### What you need to do
Exactly reproduce each line of the listing that follows.

### Stored data
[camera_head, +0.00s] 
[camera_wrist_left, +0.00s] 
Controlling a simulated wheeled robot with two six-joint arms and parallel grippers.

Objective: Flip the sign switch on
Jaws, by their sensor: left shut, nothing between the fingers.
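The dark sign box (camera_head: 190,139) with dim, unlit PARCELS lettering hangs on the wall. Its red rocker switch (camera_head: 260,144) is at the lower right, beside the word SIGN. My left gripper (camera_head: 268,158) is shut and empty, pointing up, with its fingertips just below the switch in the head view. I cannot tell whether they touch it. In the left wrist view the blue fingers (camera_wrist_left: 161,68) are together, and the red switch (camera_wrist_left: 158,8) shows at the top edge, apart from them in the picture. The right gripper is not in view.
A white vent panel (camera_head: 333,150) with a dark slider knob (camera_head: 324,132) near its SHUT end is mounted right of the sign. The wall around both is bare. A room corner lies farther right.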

### Response for this exercise
[camera_head, +0.00s] 
[camera_wrist_left, +0.00s] 
Controlling a simulated wheeled robot with two six-joint arms and parallel grippers.

Objective: Flip the sign switch on
Jaws, by their sensor: left shut, nothing between the fingers.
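The dark sign box (camera_head: 190,139) with dim, unlit PARCELS lettering hangs on the wall. Its red rocker switch (camera_head: 260,144) is at the lower right, beside the word SIGN. My left gripper (camera_head: 268,158) is shut and empty, pointing up, with its fingertips just below the switch in the head view. I cannot tell whether they touch it. In the left wrist view the blue fingers (camera_wrist_left: 161,68) are together, and the red switch (camera_wrist_left: 158,8) shows at the top edge, apart from them in the picture. The right gripper is not in view.
A white vent panel (camera_head: 333,150) with a dark slider knob (camera_head: 324,132) near its SHUT end is mounted right of the sign. The wall around both is bare. A room corner lies farther right.

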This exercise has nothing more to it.